DATASET ENTRIES:
-- Start --
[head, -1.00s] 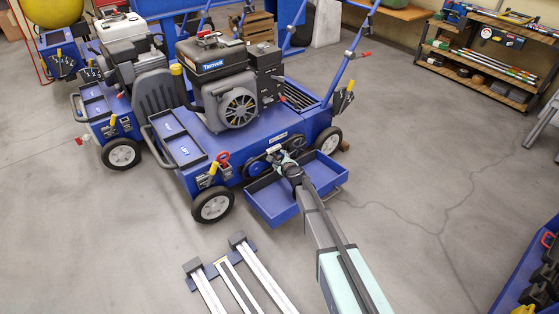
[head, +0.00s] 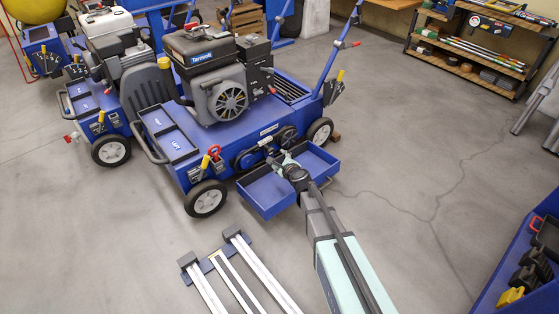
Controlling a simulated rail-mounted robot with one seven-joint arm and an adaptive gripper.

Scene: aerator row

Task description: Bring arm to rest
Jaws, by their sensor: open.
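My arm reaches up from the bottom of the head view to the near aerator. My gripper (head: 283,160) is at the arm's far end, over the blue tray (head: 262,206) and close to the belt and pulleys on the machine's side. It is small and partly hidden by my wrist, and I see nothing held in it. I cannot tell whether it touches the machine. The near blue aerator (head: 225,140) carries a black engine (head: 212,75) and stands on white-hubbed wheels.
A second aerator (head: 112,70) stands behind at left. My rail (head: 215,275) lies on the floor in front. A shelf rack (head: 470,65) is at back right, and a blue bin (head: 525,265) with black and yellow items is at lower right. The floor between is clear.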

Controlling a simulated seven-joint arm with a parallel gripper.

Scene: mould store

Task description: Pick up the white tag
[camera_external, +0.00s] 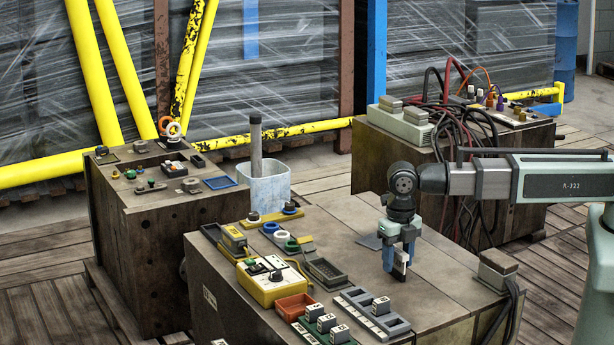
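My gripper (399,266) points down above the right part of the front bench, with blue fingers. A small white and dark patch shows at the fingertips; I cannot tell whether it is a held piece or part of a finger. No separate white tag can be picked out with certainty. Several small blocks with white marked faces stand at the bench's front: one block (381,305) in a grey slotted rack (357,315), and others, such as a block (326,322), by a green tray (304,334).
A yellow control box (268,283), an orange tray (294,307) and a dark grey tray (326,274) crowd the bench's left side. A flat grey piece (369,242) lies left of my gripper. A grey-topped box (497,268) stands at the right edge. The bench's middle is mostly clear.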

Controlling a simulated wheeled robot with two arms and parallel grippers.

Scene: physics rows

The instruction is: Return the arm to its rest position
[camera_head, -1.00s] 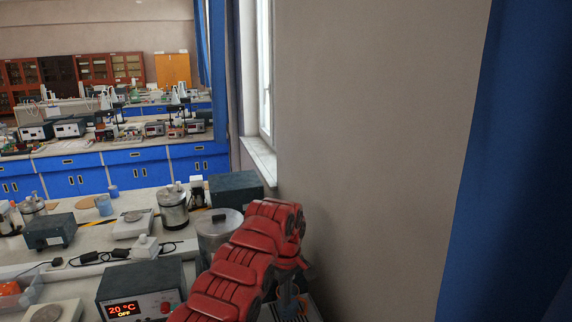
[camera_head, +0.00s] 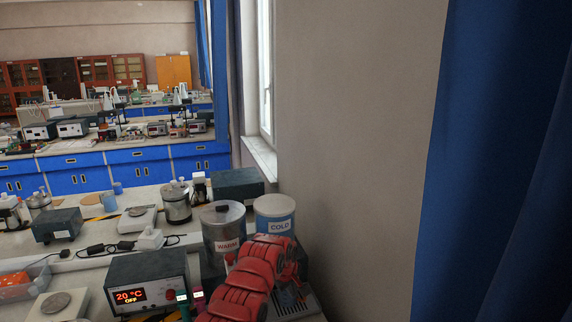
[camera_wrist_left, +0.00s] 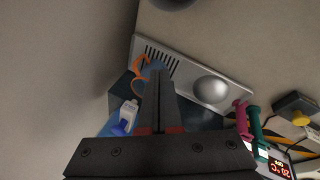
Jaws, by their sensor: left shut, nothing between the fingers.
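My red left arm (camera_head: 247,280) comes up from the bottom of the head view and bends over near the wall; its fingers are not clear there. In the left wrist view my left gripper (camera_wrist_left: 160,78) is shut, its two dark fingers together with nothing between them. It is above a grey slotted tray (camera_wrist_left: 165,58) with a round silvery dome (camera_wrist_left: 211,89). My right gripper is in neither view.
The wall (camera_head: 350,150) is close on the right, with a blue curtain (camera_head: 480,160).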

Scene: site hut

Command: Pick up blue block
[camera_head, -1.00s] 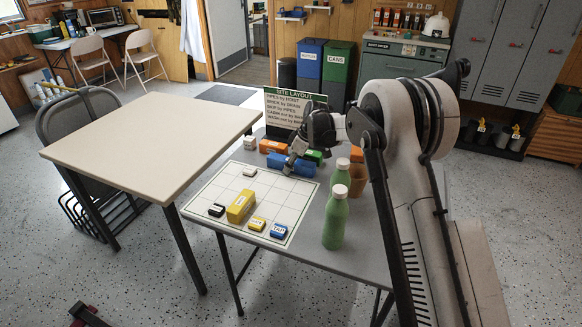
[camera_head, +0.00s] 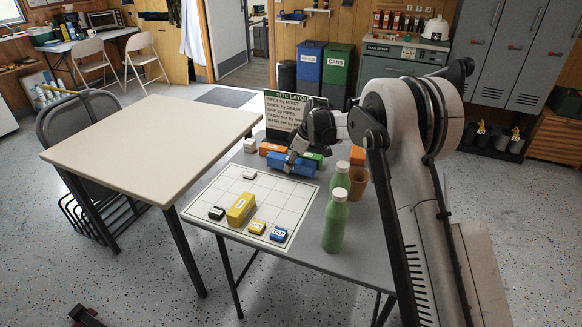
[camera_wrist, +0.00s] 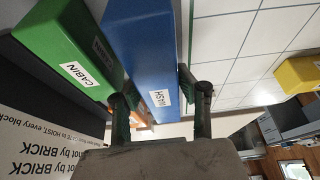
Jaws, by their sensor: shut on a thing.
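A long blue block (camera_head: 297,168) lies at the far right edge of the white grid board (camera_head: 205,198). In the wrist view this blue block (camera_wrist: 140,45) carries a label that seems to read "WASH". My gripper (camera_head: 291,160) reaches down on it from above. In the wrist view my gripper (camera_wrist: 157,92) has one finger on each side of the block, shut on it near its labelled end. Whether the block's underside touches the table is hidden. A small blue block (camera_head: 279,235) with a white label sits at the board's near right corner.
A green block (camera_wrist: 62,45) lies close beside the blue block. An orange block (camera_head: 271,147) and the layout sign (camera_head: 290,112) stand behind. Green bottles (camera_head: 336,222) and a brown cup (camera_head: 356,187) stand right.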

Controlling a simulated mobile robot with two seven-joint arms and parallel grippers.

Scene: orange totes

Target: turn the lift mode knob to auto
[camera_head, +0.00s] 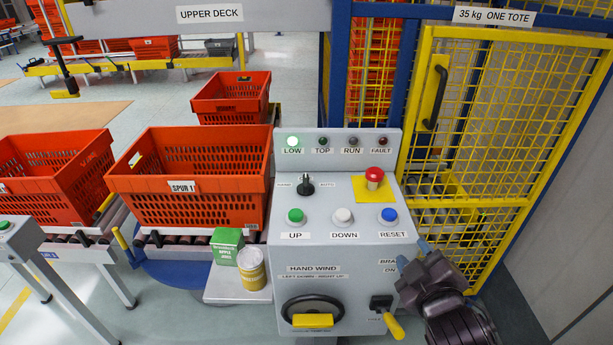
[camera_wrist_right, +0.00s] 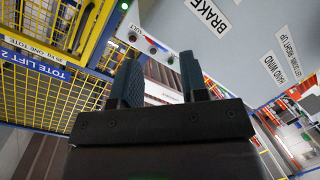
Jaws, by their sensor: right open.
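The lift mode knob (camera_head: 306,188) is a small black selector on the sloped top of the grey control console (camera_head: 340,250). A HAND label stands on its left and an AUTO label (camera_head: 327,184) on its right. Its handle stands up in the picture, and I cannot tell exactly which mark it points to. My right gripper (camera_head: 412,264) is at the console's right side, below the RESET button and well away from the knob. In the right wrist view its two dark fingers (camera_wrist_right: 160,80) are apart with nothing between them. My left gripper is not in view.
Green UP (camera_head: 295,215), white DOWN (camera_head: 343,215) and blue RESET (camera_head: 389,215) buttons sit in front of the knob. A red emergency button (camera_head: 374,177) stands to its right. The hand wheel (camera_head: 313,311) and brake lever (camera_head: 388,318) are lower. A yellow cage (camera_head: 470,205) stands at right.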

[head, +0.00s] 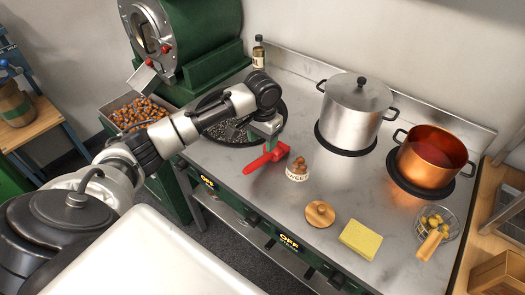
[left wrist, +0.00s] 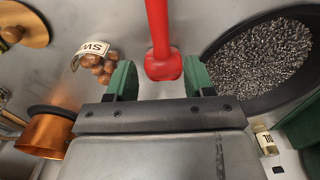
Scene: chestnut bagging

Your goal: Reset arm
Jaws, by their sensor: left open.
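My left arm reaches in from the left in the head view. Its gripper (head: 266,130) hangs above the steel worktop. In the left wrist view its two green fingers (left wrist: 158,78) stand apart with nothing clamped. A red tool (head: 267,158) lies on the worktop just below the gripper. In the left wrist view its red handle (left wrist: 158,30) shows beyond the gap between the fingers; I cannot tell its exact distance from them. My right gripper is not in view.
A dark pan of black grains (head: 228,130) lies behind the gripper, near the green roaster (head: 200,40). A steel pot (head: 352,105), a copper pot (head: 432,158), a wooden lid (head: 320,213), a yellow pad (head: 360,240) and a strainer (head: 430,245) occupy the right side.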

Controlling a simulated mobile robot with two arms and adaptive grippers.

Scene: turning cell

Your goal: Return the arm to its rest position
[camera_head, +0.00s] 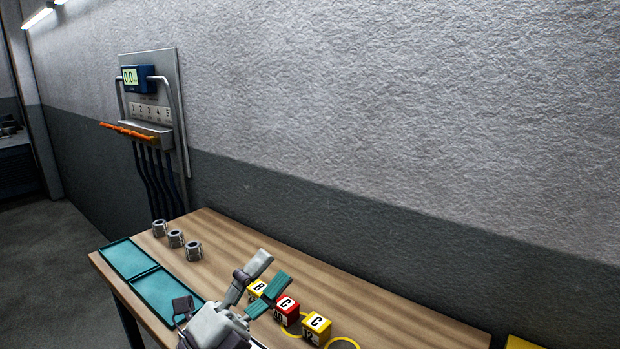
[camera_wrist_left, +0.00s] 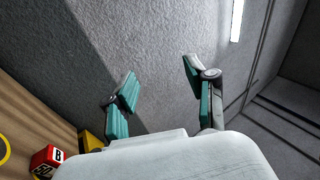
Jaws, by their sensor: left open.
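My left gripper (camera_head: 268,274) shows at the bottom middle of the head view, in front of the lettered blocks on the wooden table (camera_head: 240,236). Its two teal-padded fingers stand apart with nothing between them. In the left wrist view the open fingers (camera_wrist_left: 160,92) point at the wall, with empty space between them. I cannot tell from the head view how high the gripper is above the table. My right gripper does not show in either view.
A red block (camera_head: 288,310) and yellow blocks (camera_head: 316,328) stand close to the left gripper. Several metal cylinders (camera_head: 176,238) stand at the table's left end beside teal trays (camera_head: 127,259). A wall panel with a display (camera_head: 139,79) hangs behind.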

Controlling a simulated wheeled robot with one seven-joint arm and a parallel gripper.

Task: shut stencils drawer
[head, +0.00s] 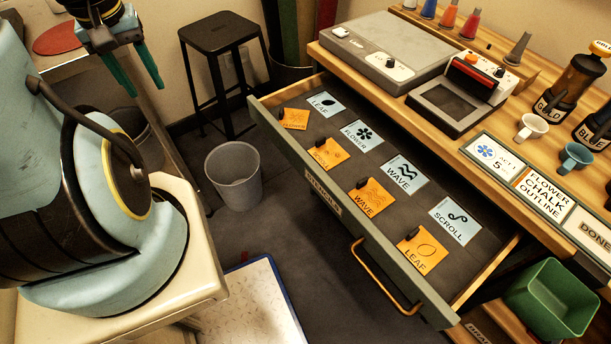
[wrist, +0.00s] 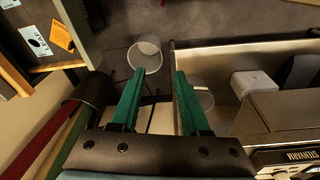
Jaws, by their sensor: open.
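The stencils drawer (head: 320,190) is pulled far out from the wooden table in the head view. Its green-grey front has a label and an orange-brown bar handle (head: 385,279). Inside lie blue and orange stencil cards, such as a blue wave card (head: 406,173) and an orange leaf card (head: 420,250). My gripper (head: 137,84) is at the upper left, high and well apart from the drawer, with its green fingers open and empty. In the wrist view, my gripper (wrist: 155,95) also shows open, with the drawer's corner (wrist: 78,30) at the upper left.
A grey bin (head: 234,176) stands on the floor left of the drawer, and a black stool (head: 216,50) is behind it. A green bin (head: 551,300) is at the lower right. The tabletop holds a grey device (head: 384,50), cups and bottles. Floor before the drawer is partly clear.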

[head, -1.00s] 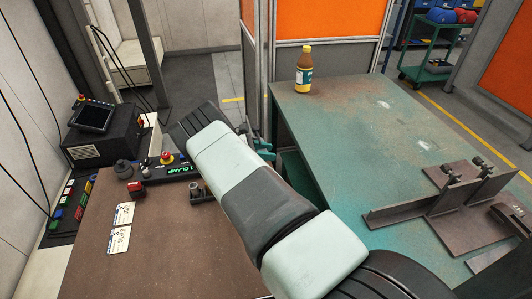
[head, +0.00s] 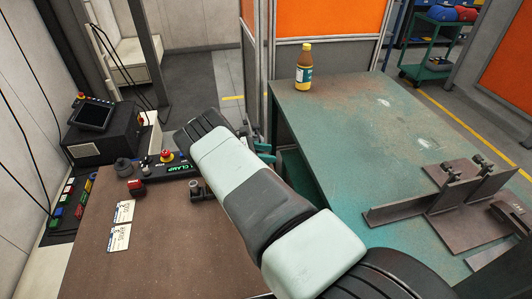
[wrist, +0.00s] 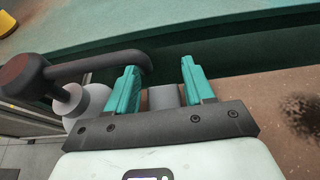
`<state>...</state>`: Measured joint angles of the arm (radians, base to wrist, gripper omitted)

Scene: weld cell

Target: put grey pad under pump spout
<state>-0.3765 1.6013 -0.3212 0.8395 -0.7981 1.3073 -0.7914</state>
-- End --
REQUIRED WORK:
State how many lines of the records above contain the word "mobile", giving only that number.

EXERCISE ANSWER:
2